For convenience, I just take an instance below. If the shape of input tensor of conv op is [1, 32, 110, 94] ([N, C, H, W] order), the shape of kernel of conv op is 33([H, W] order), the channels of kernel is 64, the stride of kernel is 11([H, W] order), the pad of kernel is 00, the dilation of kernel is 11, the group of conv op is 1, then how to set parameters below img_in_channel_stride img_in_height_stride img_in_width_stride img_out_channel_stride img_out_height_stride img_out_width_stride

xyoungli commented 5 years ago

For convenience, I just take an instance below.

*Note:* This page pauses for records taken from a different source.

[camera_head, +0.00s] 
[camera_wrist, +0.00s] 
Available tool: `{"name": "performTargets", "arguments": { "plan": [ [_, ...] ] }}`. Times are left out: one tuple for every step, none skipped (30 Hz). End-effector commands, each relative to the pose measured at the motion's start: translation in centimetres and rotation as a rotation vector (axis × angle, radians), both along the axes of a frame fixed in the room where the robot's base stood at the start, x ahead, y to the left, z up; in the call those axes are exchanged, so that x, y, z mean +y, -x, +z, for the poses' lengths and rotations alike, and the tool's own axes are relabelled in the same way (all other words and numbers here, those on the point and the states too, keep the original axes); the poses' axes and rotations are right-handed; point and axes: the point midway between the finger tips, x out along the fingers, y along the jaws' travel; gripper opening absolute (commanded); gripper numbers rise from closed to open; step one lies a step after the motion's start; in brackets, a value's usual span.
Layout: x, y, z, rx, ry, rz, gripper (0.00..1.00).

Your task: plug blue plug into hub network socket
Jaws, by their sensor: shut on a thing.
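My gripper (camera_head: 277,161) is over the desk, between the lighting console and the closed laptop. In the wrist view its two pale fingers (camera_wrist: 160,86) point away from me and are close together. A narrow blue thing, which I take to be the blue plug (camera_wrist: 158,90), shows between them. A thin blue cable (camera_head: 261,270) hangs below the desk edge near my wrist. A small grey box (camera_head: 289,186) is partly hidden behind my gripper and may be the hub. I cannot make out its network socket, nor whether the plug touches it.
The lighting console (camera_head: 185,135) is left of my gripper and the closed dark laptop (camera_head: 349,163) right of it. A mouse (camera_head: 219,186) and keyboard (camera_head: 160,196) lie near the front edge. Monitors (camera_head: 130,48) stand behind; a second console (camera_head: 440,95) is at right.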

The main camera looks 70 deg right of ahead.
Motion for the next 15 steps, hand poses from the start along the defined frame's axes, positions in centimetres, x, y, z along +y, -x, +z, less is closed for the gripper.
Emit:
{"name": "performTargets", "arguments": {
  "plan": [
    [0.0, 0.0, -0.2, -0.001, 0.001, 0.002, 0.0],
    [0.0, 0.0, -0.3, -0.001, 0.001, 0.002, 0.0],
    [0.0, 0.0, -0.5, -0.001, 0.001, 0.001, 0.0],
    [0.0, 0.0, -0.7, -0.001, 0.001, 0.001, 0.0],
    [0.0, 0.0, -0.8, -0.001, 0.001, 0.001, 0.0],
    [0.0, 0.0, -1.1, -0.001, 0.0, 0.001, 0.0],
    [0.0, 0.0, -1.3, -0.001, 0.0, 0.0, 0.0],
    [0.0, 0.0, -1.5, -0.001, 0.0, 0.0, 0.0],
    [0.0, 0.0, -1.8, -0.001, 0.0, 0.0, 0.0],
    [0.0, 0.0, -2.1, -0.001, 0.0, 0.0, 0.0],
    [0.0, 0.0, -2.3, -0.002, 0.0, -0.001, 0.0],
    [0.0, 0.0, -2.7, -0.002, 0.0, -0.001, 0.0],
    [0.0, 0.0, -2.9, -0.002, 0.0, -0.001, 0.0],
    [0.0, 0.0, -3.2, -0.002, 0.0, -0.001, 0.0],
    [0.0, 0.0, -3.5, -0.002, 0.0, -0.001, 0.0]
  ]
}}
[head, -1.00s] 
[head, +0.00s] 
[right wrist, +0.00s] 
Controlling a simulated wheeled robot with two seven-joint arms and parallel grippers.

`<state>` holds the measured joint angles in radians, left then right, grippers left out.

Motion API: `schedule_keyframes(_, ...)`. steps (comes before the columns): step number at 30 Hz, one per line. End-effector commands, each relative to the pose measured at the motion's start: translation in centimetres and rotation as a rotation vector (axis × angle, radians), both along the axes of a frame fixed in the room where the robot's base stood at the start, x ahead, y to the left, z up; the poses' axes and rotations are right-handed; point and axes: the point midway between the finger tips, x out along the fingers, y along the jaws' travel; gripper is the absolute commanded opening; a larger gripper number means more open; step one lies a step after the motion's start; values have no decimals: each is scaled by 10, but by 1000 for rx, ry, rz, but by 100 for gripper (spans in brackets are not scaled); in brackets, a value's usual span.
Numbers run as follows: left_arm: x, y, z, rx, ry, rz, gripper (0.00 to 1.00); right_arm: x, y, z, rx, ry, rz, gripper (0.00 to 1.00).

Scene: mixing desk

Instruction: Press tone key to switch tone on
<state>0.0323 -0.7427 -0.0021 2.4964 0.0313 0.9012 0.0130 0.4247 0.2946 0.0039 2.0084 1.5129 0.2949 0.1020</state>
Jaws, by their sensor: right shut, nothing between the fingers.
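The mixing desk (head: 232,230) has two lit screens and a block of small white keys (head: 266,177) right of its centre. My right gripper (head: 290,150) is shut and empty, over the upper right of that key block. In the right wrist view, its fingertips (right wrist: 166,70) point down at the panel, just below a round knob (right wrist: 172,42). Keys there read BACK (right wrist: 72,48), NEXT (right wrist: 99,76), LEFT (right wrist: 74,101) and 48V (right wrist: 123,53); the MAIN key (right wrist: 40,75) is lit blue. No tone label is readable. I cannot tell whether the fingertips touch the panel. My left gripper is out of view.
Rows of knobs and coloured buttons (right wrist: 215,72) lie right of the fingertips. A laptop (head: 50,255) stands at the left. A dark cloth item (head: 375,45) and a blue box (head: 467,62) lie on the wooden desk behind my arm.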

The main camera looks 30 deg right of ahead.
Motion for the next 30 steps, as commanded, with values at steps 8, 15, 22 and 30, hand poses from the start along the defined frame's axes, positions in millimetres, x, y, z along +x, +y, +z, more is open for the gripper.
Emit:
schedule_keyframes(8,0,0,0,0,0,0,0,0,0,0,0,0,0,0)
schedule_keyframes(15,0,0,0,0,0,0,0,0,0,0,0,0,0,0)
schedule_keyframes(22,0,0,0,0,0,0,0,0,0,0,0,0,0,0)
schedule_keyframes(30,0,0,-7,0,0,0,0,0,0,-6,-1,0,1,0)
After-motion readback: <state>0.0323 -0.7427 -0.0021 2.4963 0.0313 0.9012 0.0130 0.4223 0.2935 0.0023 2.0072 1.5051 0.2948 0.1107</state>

If the shape of input tensor of conv op is [1, 32, 110, 94] ([N, C, H, W] order), the shape of kernel of conv op is 3_3([H, W] order), the channels of kernel is 64, the stride of kernel is 1_1([H, W] order), the pad of kernel is 0_0, the dilation of kernel is 1_1, the group of conv op is 1, then how to set parameters below img_in_channel_stride img_in_height_stride img_in_width_stride img_out_channel_stride img_out_height_stride img_out_width_stride

if tensor is continous, then: channel_stride = w * h height_stride = w width_stride = 1

peyer commented 5 years ago

@xyoungli I changed the value of parameter according your advice, but I still got different result compared with cudnn, could you take some time to check my calling code, I have sent it to you on email.Thanks a lot!